As an agency "directive," the current proposal may actually have little force beyond whatever laws, regulations, and executive orders it is derived from. It cannot create new authority for secrecy — although it seems to us that it tries to do this in the case of NEPA. We fear that the directive's assertion of secrecy may in some places be flatly contradicted by the requirements NEPA and FOIA.
One way to make these issues available for resolution by the courts would be to withdraw the current directive and re-propose it as a rulemaking. That way courts and other bodies could begin to address and resolve the inherent conflicts and contradictions.
- (Proposed Directive Section 6.2.A.) The list of legal and regulatory authorities cited for asserting secrecy includes "other laws, regulations, or Executive Orders prohibiting or limiting the release of information." This is unacceptably vague.
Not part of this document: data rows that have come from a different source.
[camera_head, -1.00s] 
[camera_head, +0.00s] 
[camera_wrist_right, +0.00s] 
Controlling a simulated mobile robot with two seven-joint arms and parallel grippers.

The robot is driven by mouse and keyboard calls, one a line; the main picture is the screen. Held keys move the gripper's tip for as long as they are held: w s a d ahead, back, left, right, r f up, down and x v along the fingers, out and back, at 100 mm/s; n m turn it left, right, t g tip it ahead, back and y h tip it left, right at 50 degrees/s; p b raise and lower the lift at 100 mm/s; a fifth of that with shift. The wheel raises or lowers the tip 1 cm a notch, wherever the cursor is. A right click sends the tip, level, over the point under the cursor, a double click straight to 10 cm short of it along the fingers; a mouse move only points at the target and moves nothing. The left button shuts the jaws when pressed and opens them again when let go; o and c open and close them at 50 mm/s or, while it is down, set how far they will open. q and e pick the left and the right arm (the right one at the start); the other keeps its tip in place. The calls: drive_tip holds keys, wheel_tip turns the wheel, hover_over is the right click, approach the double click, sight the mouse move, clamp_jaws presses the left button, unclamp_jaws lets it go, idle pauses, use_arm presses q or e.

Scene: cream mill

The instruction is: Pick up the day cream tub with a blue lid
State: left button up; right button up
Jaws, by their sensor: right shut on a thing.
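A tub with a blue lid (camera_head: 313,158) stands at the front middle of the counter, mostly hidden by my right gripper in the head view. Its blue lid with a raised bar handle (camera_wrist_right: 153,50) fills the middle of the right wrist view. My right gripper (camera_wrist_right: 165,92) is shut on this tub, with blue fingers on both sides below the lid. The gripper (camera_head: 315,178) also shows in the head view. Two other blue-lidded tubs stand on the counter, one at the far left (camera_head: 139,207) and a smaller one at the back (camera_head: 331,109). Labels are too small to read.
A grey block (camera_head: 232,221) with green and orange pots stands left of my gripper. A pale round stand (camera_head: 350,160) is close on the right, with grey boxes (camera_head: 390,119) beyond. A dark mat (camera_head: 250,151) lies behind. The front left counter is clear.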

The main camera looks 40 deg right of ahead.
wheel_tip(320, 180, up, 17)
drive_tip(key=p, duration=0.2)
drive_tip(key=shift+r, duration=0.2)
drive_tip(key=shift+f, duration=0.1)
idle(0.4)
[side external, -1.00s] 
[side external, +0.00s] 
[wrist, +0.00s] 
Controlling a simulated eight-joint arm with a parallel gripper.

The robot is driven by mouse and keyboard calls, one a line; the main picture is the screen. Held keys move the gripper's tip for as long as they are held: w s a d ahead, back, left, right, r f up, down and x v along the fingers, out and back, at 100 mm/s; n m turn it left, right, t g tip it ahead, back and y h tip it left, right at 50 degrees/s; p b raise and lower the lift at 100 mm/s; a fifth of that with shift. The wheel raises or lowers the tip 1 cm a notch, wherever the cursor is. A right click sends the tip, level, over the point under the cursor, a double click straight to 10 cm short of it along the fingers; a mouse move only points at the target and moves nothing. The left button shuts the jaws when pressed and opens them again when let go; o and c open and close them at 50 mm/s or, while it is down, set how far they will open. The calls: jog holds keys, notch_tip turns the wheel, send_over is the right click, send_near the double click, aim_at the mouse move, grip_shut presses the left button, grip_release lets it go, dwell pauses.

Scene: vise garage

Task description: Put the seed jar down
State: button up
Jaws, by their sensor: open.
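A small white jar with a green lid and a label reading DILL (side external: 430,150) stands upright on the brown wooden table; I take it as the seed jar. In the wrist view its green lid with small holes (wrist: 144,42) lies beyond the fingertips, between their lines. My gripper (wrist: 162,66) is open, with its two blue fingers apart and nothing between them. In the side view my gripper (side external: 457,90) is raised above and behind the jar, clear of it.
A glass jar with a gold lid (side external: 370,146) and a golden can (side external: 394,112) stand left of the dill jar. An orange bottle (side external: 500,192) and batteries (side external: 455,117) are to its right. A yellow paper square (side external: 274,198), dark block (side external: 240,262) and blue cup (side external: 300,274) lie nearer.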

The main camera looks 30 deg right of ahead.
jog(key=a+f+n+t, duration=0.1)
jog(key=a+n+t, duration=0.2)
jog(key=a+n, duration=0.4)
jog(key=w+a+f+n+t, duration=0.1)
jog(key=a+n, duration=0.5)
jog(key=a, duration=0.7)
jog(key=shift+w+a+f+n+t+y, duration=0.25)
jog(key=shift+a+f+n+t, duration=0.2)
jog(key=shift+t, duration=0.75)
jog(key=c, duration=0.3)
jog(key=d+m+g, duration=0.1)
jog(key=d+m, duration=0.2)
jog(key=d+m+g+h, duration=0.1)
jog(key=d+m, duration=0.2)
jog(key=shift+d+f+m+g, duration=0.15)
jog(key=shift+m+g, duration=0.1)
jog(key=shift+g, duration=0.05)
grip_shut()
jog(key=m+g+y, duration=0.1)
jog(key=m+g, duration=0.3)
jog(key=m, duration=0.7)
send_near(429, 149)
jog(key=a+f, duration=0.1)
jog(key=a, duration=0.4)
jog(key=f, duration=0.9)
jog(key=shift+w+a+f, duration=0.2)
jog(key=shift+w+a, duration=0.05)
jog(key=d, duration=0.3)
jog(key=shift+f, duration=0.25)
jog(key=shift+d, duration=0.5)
If there are other specific authorities which DHS is claiming, it should name and specify them. If there are not, this language should be eliminated. Unnamed authorities are no authorities at all — merely loopholes providing opportunity for future expansion of secrecy claims.
- (Proposed Directive Section 6.2.C.) The directive should specify that, when it is necessary to segregate and not disclose particular information in a NEPA document, that the public document specifically mention and list in the table of contents the undisclosed appendices, and explain the general scope of information they contain, and the general reasons why they need to remain undisclosed.
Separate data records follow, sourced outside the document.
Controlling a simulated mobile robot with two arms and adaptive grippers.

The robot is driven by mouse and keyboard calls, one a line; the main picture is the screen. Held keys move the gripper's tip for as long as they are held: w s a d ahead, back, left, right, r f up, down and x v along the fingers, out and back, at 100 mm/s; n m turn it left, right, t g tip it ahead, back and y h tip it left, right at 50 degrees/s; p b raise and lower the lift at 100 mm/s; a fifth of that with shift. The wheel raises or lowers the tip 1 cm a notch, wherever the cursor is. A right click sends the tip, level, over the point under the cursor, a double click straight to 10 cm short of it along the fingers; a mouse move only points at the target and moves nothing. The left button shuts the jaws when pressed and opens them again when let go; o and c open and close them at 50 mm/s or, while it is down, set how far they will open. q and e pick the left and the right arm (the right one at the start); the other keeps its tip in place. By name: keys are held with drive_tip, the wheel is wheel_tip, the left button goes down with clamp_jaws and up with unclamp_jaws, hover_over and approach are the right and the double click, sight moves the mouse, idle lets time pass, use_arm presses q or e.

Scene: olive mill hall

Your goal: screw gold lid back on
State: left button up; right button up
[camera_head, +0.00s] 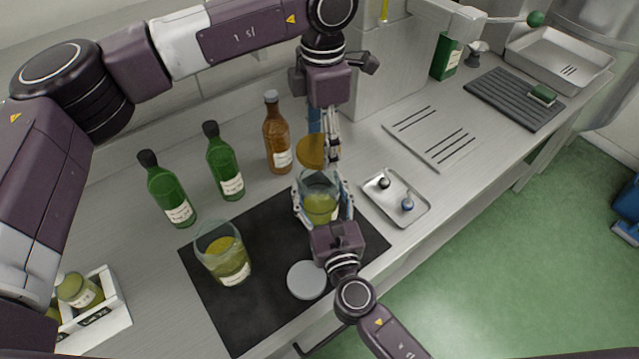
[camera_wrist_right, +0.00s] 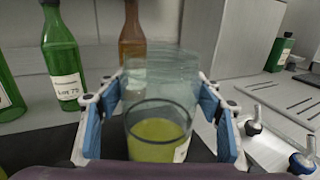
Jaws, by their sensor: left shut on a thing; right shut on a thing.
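The gold lid (camera_head: 311,151) is held in my left gripper (camera_head: 328,140), which is shut on it above and slightly behind a glass jar. The jar (camera_head: 320,207) holds yellow-green liquid with a label on its side, and its top is open. My right gripper (camera_head: 322,205) is shut around this jar, its fingers on both sides. In the right wrist view the jar (camera_wrist_right: 157,135) stands upright between the blue finger pads. The lid is apart from the jar's rim; part of the lid is hidden by the left fingers.
A second open jar (camera_head: 222,257) and a grey lid (camera_head: 308,280) are on the black mat (camera_head: 262,315). Green bottles (camera_head: 168,193) and a brown bottle (camera_head: 277,140) stand behind. A small metal tray (camera_head: 397,205) lies to the right. A white crate (camera_head: 103,318) holds jars at lower left.

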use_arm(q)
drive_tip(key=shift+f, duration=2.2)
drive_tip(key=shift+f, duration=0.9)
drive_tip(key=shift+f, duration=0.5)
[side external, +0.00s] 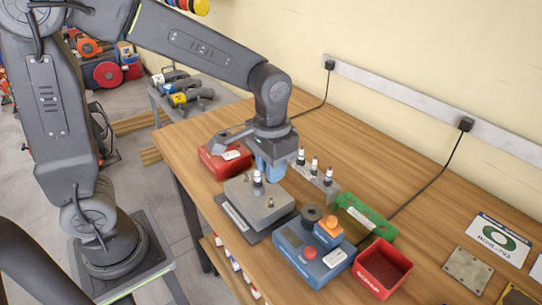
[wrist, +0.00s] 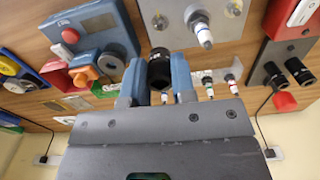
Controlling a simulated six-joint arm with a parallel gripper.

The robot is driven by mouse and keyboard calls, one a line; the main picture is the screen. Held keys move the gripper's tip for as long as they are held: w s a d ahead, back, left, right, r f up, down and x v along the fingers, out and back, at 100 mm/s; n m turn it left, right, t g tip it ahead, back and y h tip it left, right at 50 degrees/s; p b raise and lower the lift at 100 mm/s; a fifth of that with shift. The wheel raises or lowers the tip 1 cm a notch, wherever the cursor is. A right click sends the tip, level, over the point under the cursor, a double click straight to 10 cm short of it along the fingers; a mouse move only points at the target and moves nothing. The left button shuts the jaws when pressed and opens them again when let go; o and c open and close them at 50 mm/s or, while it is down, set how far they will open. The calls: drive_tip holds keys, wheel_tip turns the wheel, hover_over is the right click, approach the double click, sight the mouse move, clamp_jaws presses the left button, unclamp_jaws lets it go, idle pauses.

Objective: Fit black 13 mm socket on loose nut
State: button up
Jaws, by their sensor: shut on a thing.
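My gripper (wrist: 154,80) has its two blue fingers shut on a black socket (wrist: 160,66), seen in the wrist view. In the side view my gripper (side external: 271,172) is above the back of a grey block (side external: 283,206), and the socket cannot be made out there. Two small brass-coloured nuts or studs show on the block: a front one (side external: 270,203) and a rear one, partly hidden. They also show in the wrist view, one (wrist: 160,21) and another (wrist: 233,8). Which nut is loose cannot be told. A white-and-dark upright piece (side external: 257,181) stands between them.
A grey rack holds several white-tipped pieces (side external: 314,165) just right of my gripper. A blue box (side external: 300,256) with a red button, a green tray (side external: 366,214) and a red bin (side external: 381,270) stand right. A red box (side external: 219,160) is left. Two black sockets (wrist: 283,72) stand nearby.

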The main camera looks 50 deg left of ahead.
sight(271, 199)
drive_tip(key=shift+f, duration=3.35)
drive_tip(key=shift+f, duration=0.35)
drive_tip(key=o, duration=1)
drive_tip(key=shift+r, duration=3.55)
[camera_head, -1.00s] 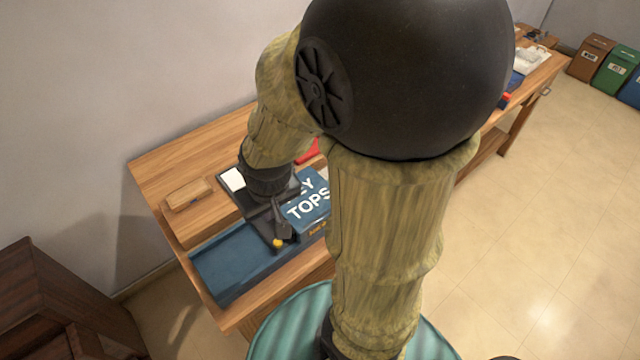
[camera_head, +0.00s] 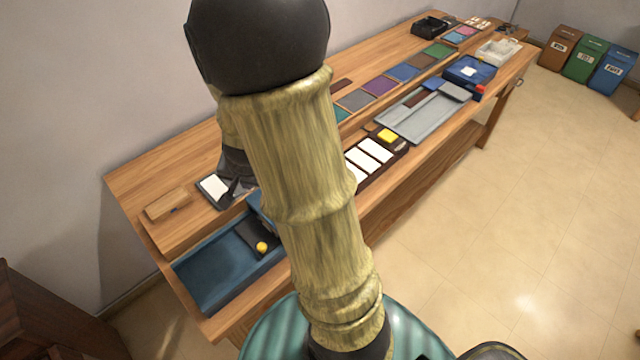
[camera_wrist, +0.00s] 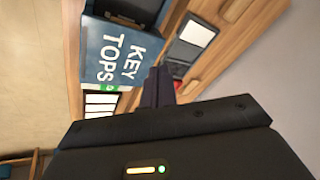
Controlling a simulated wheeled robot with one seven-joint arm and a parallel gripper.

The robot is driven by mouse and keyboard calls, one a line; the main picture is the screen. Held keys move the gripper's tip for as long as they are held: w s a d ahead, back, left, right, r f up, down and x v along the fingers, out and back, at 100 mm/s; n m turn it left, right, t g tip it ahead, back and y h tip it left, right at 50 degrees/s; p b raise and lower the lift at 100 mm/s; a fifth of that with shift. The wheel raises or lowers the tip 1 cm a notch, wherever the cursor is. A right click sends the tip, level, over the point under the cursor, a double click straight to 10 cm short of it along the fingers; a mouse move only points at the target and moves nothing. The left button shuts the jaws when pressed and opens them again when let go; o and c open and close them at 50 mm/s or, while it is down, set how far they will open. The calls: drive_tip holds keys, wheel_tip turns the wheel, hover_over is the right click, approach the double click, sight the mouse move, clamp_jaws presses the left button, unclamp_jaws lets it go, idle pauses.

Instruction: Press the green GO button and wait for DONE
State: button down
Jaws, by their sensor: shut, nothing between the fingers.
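My gripper (camera_head: 236,188) is over the near-left part of the bench, close to a dark pad with a white sheet, and partly hidden by my arm. In the wrist view its dark fingers (camera_wrist: 158,86) are together and empty, in front of the blue KEY TOPS box (camera_wrist: 122,52). A small green patch (camera_wrist: 111,88) shows at that box's edge, above white tiles; I cannot tell whether it is the GO button. No GO or DONE lettering is readable in either view.
Coloured bins (camera_head: 600,65) stand far right. The floor at right is clear.

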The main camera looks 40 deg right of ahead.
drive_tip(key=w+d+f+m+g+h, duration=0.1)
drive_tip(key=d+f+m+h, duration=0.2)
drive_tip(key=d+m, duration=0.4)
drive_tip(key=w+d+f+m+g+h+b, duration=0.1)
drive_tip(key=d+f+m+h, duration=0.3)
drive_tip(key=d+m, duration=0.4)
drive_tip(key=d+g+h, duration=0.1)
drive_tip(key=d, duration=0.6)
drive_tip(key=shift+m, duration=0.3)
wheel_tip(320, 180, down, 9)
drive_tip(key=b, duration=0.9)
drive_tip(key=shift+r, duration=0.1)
- (Proposed Directive Section 6.2.C.) The directive should clarify who the "appropriate reviewers and decision makers" are who will review the undisclosed sections of NEPA documents. Specifically, in cases where the secrecy authority is not derived from the National Security Classification system, who is allowed to see this information? — and who decides who is allowed to see it? Most important is the question of whether the reviewers will include officials from agencies outside of DHS — as NEPA and its implementing regulations mandate. What happens if the other agencies disagree with DHS on the need for secrecy? What requirements will be placed on the DHS and non-DHS officials, or outside experts, who may be asked to review unclassified information which is kept from disclosure? What are the penalties for disclosure and what are the protections for whistleblowers? What are the rules, if any, under which non-governmental reviewers may be allowed to see the withheld information?
- (Proposed Directive Section 6.1.G.) The section on public affairs planning for emergencies is an important one and DHS is to be commended for including it. However, SEJ would like it to include much more specific detail prescribing or recommending what "open communication" amounts to. Advance preparation is a large part of the solution to communication in emergencies.
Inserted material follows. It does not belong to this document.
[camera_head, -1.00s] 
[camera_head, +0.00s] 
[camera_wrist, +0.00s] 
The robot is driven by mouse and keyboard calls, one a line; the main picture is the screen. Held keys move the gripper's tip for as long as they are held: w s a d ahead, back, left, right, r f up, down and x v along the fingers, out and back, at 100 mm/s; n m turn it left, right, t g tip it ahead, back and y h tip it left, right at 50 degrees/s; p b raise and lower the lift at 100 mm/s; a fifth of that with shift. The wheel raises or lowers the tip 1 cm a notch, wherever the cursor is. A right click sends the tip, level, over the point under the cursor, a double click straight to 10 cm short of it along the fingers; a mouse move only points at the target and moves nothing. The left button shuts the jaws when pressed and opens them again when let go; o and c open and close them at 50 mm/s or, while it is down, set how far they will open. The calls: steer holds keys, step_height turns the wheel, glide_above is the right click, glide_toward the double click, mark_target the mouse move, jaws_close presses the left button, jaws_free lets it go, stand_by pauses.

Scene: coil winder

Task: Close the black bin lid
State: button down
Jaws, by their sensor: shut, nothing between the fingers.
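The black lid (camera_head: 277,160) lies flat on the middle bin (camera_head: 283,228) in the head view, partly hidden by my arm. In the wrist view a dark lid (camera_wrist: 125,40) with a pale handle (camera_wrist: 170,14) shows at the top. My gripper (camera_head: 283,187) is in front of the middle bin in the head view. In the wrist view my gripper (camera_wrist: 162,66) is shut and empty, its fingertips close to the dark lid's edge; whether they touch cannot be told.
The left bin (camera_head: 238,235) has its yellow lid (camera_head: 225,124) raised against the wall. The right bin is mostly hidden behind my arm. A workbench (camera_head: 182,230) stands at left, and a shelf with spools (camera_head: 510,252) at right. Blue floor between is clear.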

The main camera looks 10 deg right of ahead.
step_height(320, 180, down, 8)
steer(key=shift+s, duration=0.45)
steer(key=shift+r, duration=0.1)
- (Proposed Directive Sections 6.2.B and C.) The two sub-sections imply that "protected information" may be treated similarly in the CEQ NEPA regulations as classified proposals. That is incorrect and is a significant misreading of the CEQ regulations.
The CEQ regulations contain provisions that allow an agency the option to provide "limited exceptions to the provisions of these (CEQ) regulations for classified proposals. 40 CFR 1507.3(c). The CEQ regulations also state that "these documents (EISs and EAs) may be organized so that classified portions can be included as annexes, in order that the unclassified portions can be made available to the public."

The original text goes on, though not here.